▶ Exercise objective
Filter the entries and keep only the lines where the string "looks" appears.

Data from robot episodes:
=====

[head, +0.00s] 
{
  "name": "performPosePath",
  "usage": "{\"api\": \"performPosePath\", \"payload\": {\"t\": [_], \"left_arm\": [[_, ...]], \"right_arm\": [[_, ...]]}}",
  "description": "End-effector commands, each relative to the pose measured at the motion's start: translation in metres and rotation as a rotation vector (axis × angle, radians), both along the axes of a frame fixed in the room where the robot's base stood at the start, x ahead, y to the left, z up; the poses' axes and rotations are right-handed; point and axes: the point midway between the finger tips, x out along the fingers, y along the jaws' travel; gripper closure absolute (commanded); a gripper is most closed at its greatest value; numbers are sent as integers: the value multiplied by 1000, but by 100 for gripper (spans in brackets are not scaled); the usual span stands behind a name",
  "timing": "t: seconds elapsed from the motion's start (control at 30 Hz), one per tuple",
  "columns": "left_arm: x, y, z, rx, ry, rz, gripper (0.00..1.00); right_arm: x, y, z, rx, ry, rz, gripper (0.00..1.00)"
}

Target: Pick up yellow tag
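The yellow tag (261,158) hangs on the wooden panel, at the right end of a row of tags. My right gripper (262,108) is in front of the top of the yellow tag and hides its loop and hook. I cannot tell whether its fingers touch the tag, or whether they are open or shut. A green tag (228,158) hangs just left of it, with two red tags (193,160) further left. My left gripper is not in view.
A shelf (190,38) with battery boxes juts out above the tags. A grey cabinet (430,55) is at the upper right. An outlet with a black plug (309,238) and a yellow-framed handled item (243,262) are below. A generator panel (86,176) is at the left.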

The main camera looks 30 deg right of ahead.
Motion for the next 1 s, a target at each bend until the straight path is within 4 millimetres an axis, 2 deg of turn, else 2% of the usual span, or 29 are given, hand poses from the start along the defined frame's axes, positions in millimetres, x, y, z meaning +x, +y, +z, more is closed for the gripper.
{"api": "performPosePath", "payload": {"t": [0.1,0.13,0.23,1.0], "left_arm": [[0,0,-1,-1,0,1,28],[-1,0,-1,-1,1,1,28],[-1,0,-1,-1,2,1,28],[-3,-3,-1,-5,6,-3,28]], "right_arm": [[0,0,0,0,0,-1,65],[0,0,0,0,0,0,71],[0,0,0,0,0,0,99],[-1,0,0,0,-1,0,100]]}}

=====

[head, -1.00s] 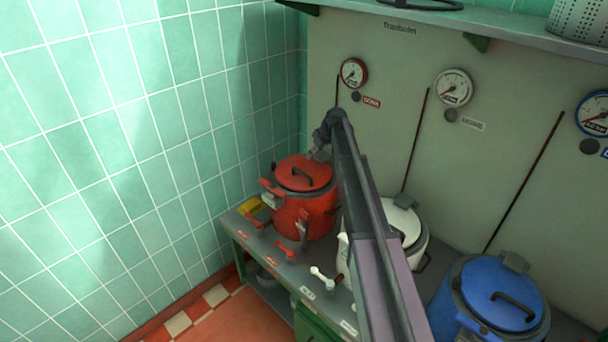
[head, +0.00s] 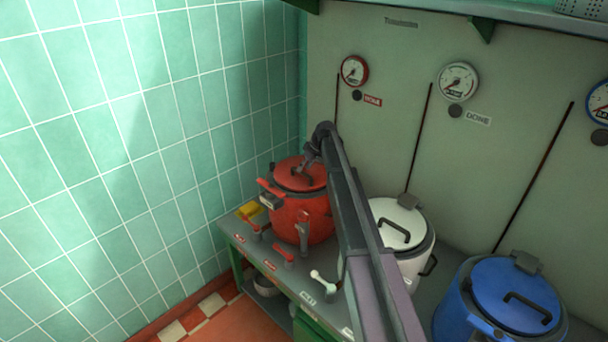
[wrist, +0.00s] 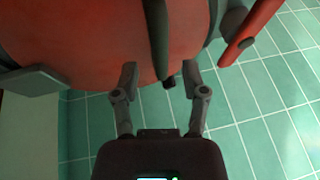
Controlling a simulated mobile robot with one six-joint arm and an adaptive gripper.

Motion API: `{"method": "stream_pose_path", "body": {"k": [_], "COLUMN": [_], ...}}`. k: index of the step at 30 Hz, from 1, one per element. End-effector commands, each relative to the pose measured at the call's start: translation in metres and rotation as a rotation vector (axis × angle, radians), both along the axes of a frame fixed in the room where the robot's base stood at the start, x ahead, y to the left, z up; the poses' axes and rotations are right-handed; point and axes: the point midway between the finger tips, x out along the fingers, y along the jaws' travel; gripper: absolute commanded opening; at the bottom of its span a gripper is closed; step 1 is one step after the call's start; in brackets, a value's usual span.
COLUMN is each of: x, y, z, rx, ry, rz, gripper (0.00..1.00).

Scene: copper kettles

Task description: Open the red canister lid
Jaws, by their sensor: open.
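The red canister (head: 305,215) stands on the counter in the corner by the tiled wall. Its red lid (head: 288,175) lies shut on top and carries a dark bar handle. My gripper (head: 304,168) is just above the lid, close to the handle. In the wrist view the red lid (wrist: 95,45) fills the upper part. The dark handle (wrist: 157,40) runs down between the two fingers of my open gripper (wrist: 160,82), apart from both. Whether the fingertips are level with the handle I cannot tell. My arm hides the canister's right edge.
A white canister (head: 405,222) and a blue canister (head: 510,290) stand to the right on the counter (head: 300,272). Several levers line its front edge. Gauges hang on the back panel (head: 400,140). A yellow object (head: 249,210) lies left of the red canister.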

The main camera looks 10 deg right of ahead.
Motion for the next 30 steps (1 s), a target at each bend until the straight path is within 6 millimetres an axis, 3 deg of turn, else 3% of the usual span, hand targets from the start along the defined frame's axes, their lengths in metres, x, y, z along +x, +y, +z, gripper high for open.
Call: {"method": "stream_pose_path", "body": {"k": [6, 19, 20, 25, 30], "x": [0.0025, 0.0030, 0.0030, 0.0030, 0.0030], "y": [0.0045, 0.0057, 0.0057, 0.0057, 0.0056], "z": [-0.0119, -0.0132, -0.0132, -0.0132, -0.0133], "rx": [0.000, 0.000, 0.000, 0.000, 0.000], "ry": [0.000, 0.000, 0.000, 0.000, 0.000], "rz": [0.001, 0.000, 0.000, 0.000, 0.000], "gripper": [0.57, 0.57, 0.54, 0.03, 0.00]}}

=====

▶ Answer to the problem
The main camera looks 30 deg right of ahead.
The main camera looks 10 deg right of ahead.

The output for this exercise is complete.